Verizon Offers To Pay Tributes -- Just Like Cable

Verizon’s being required to seek a franchise to offer fiber-based cable television service in New York City is likened to “legalized bribery” today by an analyst who follows one of Verizon’s key FiOS TV vendors.

To which the response here is: um, yes, but so is every cable franchise. Should Verizon be any different?

Anton Wahlman, a prominent technology analyst with ThinkPanmure, sent out a note this morning (not posted online so not linkab;e) related to Verizon and vendor BigBand Networks and concerning the telco’s application to provide FiOS TV service throughout the Big Apple. Its headline was “Verizon’s Struggle With Mercantilism And Institutionalized Bribery.”

“We think it is a sad day in America when Verizon has to apply for a permit in order to offer consumers an alternative. This ‘franchising’ process has all the elements of legalized bribery, in our view; otherwise, why would Verizon have to apply for a permit at all?” Wahlman asked.

He cites Apple’s coming to town with a glitzy store, to compete with Microsoft, Dell, Nokia, and even cable TV with its Apple TV – all without need of permit.

The franchise process – in which city committees, the council and state regulators all get to have their say and impose requirements in the way of revenue percentages, free government-agency fiber networks and support for constituents’ producing TV shows on public-access channels – is that has led to cable companies paying their pounds of flesh for decades. It’s well established. Cities control “rights of way,” the way the feds control the “air waves” it’s reclaiming from TV stations and selling off. Congress hasn’t yet agreed to overrule the process.

I credit Verizon for going through the franchise paces and competing on as fair a basis as possible with cable. AT&T has tried to separate itself from such mundane niceties, with mixed results.

Verizon’s commitments, cited in its press release on Monday, include a guarantee to build everywhere in the city (which makes sense as it is upgrading existing phone-line infrastructure) – something geographic duopolist incumbents Time Warner and Cablevision are unlikely to do as their networks don’t overlap.

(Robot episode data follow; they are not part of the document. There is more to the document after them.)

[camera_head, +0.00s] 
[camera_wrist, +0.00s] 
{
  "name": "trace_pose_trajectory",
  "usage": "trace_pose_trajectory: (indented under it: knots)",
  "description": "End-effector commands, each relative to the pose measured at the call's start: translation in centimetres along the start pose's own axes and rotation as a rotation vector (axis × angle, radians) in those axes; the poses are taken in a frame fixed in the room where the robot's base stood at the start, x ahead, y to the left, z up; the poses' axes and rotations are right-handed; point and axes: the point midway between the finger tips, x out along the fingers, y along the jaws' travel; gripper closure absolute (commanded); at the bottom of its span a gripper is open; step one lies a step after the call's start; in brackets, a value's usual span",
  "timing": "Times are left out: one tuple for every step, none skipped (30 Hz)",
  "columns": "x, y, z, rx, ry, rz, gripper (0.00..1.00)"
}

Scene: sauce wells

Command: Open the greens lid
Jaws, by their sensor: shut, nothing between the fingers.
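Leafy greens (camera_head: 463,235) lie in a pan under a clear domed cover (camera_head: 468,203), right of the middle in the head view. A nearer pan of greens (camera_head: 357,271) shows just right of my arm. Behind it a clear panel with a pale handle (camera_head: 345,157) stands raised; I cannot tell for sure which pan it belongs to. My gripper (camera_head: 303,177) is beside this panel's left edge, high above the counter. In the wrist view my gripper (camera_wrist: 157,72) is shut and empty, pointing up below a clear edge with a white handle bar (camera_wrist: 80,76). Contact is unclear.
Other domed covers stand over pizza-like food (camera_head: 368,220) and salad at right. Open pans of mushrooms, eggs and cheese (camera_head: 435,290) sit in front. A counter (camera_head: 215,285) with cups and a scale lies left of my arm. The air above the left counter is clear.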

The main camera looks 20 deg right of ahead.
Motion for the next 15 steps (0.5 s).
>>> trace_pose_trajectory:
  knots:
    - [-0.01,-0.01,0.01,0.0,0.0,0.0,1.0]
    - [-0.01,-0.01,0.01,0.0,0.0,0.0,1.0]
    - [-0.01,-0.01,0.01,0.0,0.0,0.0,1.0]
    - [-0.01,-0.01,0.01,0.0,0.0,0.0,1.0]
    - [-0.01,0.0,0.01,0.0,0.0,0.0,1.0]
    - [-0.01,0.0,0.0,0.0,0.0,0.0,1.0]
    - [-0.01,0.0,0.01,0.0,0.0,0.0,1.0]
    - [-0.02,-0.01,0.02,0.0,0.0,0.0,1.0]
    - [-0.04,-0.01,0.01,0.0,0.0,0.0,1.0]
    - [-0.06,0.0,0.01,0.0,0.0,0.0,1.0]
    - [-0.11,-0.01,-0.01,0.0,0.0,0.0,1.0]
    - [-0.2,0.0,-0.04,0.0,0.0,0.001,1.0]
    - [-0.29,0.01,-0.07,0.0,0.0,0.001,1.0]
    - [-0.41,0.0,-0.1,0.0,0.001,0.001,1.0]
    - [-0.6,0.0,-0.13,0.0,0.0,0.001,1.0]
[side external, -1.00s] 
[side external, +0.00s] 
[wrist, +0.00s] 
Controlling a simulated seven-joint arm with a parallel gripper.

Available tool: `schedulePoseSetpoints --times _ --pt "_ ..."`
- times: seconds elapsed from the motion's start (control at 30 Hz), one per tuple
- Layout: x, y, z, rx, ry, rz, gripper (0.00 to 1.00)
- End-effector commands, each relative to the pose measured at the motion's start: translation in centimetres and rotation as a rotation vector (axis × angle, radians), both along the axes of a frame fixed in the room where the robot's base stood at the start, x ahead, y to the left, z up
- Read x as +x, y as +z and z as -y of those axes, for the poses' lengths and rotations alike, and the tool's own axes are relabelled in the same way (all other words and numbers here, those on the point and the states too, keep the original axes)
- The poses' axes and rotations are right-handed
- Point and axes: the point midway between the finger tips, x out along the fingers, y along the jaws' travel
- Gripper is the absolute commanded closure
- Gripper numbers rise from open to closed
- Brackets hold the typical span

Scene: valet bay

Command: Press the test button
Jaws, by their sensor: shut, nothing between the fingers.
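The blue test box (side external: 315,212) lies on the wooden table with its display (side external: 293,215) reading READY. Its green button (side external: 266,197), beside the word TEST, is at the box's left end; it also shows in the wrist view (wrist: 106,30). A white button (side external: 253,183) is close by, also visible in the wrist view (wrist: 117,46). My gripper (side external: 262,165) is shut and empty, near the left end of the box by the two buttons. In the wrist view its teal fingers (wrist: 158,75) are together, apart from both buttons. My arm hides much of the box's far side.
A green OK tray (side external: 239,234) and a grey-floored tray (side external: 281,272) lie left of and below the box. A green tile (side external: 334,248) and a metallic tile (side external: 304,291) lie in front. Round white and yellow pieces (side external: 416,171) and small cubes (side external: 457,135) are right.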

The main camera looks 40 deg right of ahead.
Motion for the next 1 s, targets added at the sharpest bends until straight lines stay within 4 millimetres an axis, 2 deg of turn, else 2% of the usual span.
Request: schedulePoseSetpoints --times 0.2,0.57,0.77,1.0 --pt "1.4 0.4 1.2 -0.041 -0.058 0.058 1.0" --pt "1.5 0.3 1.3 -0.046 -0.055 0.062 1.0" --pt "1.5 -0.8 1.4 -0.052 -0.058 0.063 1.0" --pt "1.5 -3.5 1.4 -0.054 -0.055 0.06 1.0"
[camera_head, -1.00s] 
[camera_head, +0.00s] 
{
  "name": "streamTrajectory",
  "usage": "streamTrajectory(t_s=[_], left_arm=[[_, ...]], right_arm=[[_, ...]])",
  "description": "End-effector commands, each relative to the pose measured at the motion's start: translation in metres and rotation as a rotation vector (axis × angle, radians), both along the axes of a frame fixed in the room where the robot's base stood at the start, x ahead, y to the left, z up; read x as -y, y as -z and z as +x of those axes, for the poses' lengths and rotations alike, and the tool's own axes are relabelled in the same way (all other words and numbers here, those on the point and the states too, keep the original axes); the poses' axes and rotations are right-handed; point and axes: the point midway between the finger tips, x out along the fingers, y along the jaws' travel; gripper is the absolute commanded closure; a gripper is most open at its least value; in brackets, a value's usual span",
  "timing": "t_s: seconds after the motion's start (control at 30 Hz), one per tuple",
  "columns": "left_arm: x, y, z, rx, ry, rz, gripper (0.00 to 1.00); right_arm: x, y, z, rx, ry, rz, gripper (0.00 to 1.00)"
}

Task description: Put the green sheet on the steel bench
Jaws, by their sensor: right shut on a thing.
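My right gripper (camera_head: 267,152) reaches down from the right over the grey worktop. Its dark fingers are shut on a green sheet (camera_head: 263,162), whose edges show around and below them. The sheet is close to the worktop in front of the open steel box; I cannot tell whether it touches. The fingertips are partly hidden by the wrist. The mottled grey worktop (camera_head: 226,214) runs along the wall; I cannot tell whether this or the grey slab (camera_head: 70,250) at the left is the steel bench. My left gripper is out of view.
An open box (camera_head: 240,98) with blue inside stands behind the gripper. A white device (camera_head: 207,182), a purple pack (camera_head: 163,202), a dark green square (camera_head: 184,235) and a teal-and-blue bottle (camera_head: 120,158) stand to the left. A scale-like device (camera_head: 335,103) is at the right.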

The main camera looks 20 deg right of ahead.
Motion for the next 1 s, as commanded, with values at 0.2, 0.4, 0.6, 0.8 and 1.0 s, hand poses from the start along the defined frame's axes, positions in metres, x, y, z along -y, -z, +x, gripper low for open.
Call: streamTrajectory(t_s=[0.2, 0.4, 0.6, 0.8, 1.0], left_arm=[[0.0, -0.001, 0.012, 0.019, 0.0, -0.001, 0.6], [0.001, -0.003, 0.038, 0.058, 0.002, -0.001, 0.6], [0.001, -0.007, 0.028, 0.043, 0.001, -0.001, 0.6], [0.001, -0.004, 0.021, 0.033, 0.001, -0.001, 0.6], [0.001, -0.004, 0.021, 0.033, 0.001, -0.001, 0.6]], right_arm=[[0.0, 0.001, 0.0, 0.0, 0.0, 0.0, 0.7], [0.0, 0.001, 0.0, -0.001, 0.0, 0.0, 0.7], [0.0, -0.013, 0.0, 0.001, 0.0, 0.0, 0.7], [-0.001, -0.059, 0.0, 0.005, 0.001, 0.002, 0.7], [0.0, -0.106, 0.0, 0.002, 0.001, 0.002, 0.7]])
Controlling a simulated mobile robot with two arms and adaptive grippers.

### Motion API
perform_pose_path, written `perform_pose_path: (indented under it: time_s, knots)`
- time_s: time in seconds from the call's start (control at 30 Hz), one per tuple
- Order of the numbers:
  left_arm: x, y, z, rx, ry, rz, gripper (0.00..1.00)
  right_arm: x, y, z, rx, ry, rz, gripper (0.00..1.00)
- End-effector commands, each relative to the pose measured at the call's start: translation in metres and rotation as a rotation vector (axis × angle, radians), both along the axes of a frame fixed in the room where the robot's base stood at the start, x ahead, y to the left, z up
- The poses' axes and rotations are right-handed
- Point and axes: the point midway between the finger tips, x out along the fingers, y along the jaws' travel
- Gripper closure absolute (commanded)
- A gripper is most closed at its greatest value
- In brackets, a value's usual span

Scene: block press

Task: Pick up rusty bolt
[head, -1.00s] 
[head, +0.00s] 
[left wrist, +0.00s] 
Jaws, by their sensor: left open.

Verizon also said it would pay the same 5% gross revenue fee that the cablers pay; install an “institutional network” for city government and comply with existing customer-service standards.

All part of being a good neighborhood cable provider.

As for me, I look forward to the day my Upper East Side building is served by Time Warner Cable, RCN and FiOS TV. However long it takes or whatever Verizon has to pay to do it.